La Chine applique depuis longtemps une stratégie macro-économique qui vise à favoriser la croissance du pays. Cette stratégie est en partie soutenue par les partenariats conclus par le gouvernement avec toutes les grandes entreprises. Dans ce contexte, une société d’extraction chinoise ne vendra pas de brut aux enchères pour obtenir un prix maximum. Elle vendra directement aux fabricants chinois et créera des emplois, de la richesse et des marges pour les tailleurs, joailliers et détaillants chinois. Cette approche met l’Inde sur la touche.

 

Il est aussi indispensable de se réinventer que de respirer de l’oxygène. À Anvers, le AWDC cherche à renforcer ses liens avec la Chine. Il a ainsi ouvert un centre d’enchères pour le brut et fait pression sur un gouvernement inepte pour obtenir son soutien. En Israël, l’Israel Diamond Exchange organise une série d’événements (foires du taillé, enchères du brut, événements et séminaires haut de gamme) pour améliorer sa réputation.

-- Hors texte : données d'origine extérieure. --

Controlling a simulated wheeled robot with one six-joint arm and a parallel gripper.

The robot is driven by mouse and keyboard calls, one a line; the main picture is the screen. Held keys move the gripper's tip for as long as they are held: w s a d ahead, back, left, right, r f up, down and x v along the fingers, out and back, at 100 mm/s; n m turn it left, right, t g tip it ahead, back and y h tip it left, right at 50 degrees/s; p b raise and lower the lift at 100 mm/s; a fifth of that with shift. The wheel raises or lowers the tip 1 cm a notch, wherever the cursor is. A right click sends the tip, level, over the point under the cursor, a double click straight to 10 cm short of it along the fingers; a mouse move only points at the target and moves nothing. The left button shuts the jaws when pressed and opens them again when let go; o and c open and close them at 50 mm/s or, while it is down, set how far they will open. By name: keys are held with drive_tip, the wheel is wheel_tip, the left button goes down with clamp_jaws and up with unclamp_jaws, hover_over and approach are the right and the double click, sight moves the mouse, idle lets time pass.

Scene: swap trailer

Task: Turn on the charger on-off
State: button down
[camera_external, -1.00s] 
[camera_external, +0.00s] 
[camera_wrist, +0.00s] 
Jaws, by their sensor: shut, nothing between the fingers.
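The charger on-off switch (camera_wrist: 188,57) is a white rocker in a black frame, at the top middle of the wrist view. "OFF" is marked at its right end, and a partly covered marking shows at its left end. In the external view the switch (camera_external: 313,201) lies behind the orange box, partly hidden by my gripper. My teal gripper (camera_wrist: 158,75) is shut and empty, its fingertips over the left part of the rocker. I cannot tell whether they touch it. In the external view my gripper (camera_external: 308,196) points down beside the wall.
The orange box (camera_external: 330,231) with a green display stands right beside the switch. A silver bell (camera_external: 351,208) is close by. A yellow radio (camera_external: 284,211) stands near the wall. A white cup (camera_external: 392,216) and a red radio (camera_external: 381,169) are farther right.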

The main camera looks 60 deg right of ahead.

Aux États-Unis, les détaillants de spécialité perdent des parts de marché face à Blue Nile, qui exerce sur Internet, et à des détaillants multi-canaux. Pour réagir, ils doivent travailler constamment à se réinventer ou accepter de mourir.

Les premières étapes engagées par Israël sont bonnes, elles sont aussi importantes. Il faut féliciter Yair Sahar, le président de l’IDE, pour sa vision et sa volonté de prolonger cet effort, et ce malgré de nombreuses difficultés.

Pourtant, beaucoup reste à faire. Israël doit réfléchir sur le long terme et se tourner vers le bas de la filière, tendre la main aux détaillants et attirer des acheteurs à Tel-Aviv.

Une stratégie à long terme, un ensemble d’objectifs, un plan quinquennal et le soutien du gouvernement, qui encourage les banques à aider le secteur, sont essentiels à la survie de l’industrie israélienne… et à celle de tout autre centre ou entreprise qui veut durer.